Dr. Jennifer Morse, a senior fellow in economics for the Acton Institute, argues in this week’s Acton commentary that the key road-block to successful economic development in impoverished nations is the lack of good “moral qualities, like the even-handed enforcement of law, and the transparency of government.” Dr. Morse cites a report from the World Bank Institute detailing the extensive bribery that occurs in developing countries, a practice that is considered “normal” by just about everyone. While this may seem to be a small thing (a few bucks here and there), the economic impact on the poor is very significant.

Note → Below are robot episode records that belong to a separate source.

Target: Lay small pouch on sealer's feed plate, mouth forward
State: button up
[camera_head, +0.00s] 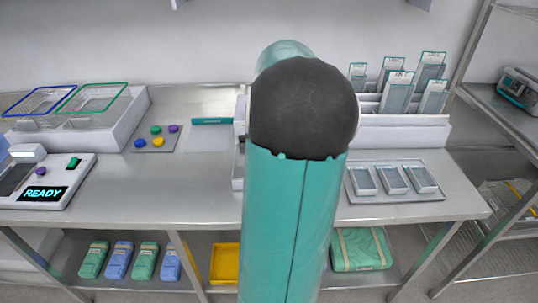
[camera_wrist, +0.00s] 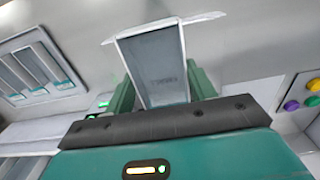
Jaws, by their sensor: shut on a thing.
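My gripper (camera_wrist: 162,92) is shut on a small pouch (camera_wrist: 158,66), which sits between its two green fingers in the wrist view. The pouch has a grey face with faint print, pale side edges and a wide whitish flap at its far end. In the head view my own arm hides the gripper and the pouch. A white device (camera_head: 60,170) with a lit READY display stands at the left end of the bench, cut off by the picture edge. It has a dark plate (camera_head: 13,177); I cannot tell whether this is the sealer's feed plate.
Coloured knobs (camera_head: 157,138) sit on a small plate. A white bin (camera_head: 125,120) with blue and green frames stands behind the device. A pouch rack (camera_head: 405,130) and a tray of three pouches (camera_head: 395,198) are on the right. Bare bench (camera_head: 190,190) lies left of my arm.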

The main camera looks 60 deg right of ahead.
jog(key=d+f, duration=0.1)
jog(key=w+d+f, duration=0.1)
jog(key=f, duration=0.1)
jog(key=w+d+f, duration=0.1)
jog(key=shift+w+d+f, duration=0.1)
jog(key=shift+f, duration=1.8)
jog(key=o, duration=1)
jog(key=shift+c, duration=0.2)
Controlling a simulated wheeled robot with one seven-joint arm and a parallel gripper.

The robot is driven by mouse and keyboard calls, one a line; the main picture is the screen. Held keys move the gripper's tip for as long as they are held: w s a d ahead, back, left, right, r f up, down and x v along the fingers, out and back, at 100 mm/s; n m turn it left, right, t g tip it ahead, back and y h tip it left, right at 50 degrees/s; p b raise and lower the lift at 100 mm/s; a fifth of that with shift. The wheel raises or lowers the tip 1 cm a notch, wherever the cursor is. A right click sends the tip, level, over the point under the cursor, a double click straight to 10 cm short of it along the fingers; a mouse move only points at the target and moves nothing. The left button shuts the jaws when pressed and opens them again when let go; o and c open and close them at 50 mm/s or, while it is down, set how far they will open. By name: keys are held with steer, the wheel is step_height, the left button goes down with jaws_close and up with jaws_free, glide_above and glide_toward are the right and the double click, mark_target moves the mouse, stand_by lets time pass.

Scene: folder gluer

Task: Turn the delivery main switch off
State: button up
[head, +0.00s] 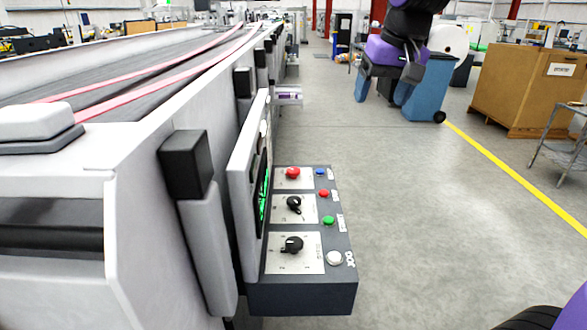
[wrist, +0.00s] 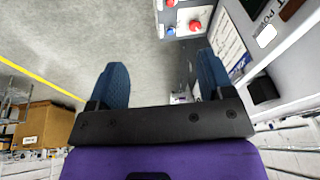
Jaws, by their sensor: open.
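A dark grey control box (head: 302,298) sticks out from the side of the machine in the head view. It has two black rotary switches, a nearer one (head: 292,244) and a farther one (head: 294,203), each on a pale plate. Their labels are too small to read, so I cannot tell which is the delivery main switch. My gripper (head: 383,90) is open and empty, beyond the box and to its right, over the aisle. In the wrist view its blue fingers (wrist: 163,77) are spread apart, and part of a button panel (wrist: 185,13) shows at the top, not touching them.
A red mushroom button (head: 292,172) sits at the far end of the box. Blue, red (head: 323,193), green (head: 328,220) and white (head: 334,258) buttons line its right side. An upright panel (head: 247,185) stands along its left.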

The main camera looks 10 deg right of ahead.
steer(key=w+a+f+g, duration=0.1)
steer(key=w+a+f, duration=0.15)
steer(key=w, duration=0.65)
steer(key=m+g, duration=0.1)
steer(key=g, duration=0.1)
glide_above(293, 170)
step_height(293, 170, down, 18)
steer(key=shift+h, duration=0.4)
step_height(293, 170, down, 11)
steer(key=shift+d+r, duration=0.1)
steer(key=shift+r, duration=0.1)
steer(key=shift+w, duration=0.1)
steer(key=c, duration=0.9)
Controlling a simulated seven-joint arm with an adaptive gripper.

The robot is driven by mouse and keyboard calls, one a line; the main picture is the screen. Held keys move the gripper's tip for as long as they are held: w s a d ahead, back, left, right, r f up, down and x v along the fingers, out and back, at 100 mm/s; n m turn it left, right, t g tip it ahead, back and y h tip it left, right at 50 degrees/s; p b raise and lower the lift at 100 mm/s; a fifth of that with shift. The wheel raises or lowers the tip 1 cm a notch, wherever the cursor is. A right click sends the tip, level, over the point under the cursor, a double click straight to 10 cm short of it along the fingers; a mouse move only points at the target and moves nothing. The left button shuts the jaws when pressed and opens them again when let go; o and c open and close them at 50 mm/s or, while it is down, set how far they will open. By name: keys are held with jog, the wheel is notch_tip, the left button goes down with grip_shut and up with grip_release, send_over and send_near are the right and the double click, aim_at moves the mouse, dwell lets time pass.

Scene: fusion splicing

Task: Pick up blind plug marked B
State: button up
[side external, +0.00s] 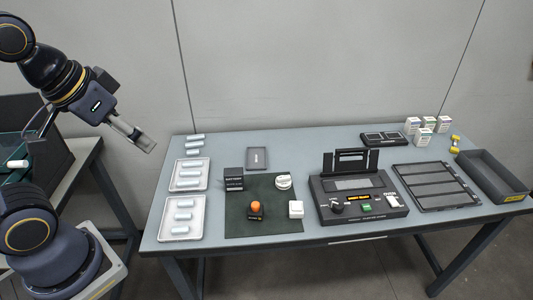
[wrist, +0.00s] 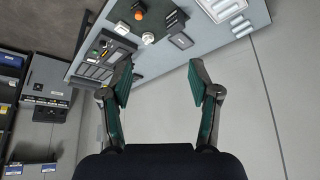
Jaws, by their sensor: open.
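Several pale blue-grey cylinders lie at the left of the table. Some are loose at the back, including one cylinder (side external: 195,143); others lie in an upper white tray (side external: 173,181) and a lower white tray (side external: 199,216). No letter is legible on any, so I cannot tell which plug is marked B. My gripper (side external: 140,139) is raised left of the table, above its height and away from the cylinders. In the wrist view my gripper (wrist: 160,80) is open, with nothing between its green-padded fingers; the table is at the top of that view.
A dark green mat (side external: 237,225) holds an orange-topped item (side external: 256,206) and small white items. Right of it stand a black splicer-like device (side external: 355,198), a slotted black tray (side external: 435,186) and a grey bin (side external: 490,176). Small boxes (side external: 423,136) stand at the back right.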

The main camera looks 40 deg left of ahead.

Another impact of the poor moral quality displayed by the governments of developing nations is the over regulation of business. Over regulation of business, argues Morse, discourages would-be business owners from pursuing their dreams and breaks the entrepreneurial spirit. According to the Harvard Institute of Economic Research, some nations may take up to 112 days to comply with all of the legal requirements before opening a business. In Canada, you can legally open a business in 2 days. Faced with four months of bribes, permits, and fees, many shrink away from even considering starting up a new business. Opening up a business outside of the law (about 30 percent of Mexico’s economy) requires even more bribes, and can be shut down at any time. The Harvard Institute report states in its abstract that “Countries with heavier regulation of entry have higher corruption and larger unofficial economies.”
Morse proposes that the solutions to these problems are simply holding these nations accountable, encouraging transparency, and reducing semi-legal corruption.
Without a legal system that protects those who take bribes, those who produce jobs are at a serious disadvantage. Reforming the legal system in underdeveloped countries is a necessary part of any strategy for economic advancement.
Put another way, sin is not cost-effective.
Read her full commentary here.
Also see Transparency International’s just-released 2005 Corruption Perceptions Index (CPI). More than two-thirds of the 159 nations surveyed scored less than 5 out of a clean score of 10, indicating serious levels of corruption in a majority of the countries surveyed.
The 2005 Index bears witness to the double burden of poverty and corruption borne by the world’s least developed countries, TI said.
“Corruption is a major cause of poverty as well as a barrier to overcoming it,” said Transparency International Chairman Peter Eigen. “The two scourges feed off each other, locking their populations in a cycle of misery. Corruption must be vigorously addressed if aid is to make a real difference in freeing people from poverty.”